Not all thought of course is linguistic as it is intimately tied up with emotion and intuitive reasoning, but I was wanting to concentrate on language, for just like the paper sizing, it is a system/ process that we utilise often without conscious recognition of its structure or implications. Early in life we master the system of communication that has a limited number of signals (verbal, written and gesture) that can be combined within pre-determined rules to create an infinity of possibilities while representing the objects, people and ideas that are relevant to the community.

 

Basic language skills are established mainly through informal means such as parents, peers and media. However my project ‘Rituals of Control: 1A7’ considered more closely the early formal scholastic education, which uses basic language skills to cultivate reading , writing, thinking, and problem solving skills. My starting point was again pre-school art creations, this time the technique of dipping string into Indian ink and splattering it onto an A3 page.
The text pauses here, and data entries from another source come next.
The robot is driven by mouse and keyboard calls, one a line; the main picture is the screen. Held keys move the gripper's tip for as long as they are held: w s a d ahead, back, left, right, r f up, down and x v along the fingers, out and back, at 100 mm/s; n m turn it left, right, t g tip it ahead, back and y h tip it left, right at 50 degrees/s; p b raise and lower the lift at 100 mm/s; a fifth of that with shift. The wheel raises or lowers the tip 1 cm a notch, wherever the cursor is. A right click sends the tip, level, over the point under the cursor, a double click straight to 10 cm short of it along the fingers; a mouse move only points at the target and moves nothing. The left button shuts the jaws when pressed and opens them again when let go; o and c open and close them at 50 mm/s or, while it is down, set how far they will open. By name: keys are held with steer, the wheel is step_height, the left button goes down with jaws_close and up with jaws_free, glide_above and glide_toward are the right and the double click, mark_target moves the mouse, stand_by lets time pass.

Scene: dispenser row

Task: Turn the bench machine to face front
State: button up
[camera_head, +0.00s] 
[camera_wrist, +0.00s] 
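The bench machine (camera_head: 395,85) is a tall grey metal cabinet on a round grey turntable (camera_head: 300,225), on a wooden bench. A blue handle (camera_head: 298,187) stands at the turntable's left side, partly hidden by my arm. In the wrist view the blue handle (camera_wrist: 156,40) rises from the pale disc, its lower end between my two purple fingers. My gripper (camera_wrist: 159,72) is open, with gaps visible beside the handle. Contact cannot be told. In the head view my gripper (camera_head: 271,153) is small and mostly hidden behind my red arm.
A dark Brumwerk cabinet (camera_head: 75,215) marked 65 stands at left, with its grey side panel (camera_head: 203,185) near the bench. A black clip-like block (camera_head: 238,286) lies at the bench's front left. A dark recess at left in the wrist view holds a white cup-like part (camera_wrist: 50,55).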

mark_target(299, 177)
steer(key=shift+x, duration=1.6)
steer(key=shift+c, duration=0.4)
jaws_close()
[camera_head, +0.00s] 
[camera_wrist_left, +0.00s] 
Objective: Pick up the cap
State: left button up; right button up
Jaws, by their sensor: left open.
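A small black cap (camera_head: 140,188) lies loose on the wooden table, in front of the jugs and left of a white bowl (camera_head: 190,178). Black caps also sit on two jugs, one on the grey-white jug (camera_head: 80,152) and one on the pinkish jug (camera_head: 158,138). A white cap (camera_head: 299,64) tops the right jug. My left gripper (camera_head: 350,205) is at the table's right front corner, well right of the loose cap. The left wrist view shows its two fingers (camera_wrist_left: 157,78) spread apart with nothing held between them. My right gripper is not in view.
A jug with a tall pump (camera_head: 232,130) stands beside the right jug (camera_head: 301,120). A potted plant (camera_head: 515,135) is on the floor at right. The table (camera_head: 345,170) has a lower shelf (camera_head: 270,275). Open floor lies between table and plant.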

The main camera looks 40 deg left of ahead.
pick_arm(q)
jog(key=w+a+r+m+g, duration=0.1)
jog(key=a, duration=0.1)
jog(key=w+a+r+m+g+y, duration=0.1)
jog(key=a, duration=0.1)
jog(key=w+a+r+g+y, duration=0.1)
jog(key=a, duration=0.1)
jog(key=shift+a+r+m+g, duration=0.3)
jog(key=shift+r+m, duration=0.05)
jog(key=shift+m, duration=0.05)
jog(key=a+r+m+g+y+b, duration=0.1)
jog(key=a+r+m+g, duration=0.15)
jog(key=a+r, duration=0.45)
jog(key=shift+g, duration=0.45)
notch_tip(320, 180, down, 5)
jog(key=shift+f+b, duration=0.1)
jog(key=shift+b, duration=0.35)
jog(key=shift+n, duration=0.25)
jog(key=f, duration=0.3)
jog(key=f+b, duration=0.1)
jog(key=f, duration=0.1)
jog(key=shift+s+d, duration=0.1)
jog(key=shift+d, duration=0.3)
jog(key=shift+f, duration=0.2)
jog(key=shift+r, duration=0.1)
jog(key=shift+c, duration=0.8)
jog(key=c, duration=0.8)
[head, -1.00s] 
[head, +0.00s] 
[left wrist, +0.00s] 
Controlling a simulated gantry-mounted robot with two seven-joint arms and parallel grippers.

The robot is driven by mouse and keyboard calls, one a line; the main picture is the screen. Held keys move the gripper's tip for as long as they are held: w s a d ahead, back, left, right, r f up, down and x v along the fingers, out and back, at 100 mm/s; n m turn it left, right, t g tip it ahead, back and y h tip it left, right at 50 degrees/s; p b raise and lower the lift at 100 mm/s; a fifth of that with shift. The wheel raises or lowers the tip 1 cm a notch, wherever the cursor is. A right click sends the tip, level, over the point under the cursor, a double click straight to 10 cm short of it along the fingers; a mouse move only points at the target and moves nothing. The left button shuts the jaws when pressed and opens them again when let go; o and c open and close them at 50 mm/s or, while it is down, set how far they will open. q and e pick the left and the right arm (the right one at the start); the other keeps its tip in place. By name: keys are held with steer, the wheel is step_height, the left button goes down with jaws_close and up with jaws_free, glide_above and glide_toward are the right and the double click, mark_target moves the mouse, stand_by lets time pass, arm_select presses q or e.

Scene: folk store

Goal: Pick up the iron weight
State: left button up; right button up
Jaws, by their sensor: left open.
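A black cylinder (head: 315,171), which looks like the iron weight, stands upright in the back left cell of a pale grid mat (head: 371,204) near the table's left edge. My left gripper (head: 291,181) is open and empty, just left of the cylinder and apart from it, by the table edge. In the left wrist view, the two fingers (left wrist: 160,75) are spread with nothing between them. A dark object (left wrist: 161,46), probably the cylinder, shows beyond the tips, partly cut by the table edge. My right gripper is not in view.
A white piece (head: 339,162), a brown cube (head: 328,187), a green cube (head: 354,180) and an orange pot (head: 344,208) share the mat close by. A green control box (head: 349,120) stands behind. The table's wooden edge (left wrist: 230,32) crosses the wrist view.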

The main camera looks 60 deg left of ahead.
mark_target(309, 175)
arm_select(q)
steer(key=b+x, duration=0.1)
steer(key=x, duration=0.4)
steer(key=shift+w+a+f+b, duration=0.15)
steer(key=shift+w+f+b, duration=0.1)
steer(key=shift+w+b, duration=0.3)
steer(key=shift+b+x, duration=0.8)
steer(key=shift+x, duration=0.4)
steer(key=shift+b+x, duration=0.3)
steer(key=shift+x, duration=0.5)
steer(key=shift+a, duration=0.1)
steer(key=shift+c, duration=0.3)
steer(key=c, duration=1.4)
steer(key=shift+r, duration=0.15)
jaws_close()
This was in turn scanned and overlaid by the sentence structure and spacing of a phrase that I as a child had used repeatedly at primary school to improve letter formation, as it used every letter from the alphabet, “A quick brown fox jumps over the lazy dog”. Photoshop allowing me to investigate how text’s learnt cultural ‘code’ of serial processing could affect the original image.

 

This exploration produced seven bodies of laser-etched works whose formats are affected by the exercise book model that it uses, namely the sizing of the pages and line spacing, starting from learning to write 9mm space to college sized lines. Each series are etched at 5 sentence intervals revealing a process of deletion, overlapping and an aesthetic of code. The final piece of each series revealing the elements of the drawing that remain, as they were spaced within the accepted word structure system of intervals and sentence structure. All other mark making has been erased, the words have now become the allowed space of creation according to the system.

 

This led in turn to 2 points of interest, firstly that visually the physical and immediate process of writing produced an aesthetic that could be easily misinterpreted as a computer code and intriguingly as Maori Toku Toku panels, cross stitch and western habitation patterns; and secondly that the methods that I had employed in Photoshop such as the layering function had led to a further avenue of enquiry, as to whether rather than perceiving software as being an impediment to our ‘natural’ thinking processes, was it a reflection of our own brain function? Constantly moving back in forth in layers, infiltrating and embroidering our every action and thought?

 

‘Rituals of Code: Volumes’, started developing and emphasising the above by referencing aerial photography of habitation, architecture, craft, cultural and mental rituals. ‘Join the dots’ diagrams implying our constant desire to find mental connections and patterns within two and three, dimensional space. However the complexity of my subject had become very apparent and even though I had responding to my findings in an instinctive manner, further investigation became necessary.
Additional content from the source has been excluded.